WHAT YOU SHOULD DO:
In the following material, identify every line holding the string "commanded" and return it.

DATA BLOCK:

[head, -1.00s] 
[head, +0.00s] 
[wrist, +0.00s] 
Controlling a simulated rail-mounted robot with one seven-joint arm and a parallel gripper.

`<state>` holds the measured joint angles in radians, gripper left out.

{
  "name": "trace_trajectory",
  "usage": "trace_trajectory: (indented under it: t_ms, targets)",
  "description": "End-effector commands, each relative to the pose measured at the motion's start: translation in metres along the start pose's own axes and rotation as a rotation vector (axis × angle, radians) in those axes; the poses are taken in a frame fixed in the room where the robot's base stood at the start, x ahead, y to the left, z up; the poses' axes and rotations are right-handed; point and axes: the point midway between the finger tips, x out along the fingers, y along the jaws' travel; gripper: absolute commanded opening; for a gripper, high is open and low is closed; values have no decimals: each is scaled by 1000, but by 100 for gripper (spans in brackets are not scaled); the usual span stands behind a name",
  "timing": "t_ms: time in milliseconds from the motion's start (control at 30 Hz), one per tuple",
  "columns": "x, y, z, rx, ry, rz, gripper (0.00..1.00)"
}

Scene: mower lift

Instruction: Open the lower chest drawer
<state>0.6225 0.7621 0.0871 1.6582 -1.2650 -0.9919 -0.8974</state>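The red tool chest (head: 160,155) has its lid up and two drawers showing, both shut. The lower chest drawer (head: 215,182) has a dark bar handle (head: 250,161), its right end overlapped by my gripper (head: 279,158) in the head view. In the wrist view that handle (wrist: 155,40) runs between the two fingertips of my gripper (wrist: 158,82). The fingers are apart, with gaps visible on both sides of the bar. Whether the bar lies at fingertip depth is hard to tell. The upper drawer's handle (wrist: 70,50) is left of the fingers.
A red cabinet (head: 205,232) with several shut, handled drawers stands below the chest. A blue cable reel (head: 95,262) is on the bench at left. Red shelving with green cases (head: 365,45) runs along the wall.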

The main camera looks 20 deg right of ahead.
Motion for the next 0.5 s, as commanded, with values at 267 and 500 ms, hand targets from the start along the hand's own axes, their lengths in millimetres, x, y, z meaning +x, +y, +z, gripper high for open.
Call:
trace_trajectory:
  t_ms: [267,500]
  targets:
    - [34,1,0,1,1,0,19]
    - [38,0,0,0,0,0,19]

THE RESULT:
  "description": "End-effector commands, each relative to the pose measured at the motion's start: translation in metres along the start pose's own axes and rotation as a rotation vector (axis × angle, radians) in those axes; the poses are taken in a frame fixed in the room where the robot's base stood at the start, x ahead, y to the left, z up; the poses' axes and rotations are right-handed; point and axes: the point midway between the finger tips, x out along the fingers, y along the jaws' travel; gripper: absolute commanded opening; for a gripper, high is open and low is closed; values have no decimals: each is scaled by 1000, but by 100 for gripper (spans in brackets are not scaled); the usual span stands behind a name",
Motion for the next 0.5 s, as commanded, with values at 267 and 500 ms, hand targets from the start along the hand's own axes, their lengths in millimetres, x, y, z meaning +x, +y, +z, gripper high for open.

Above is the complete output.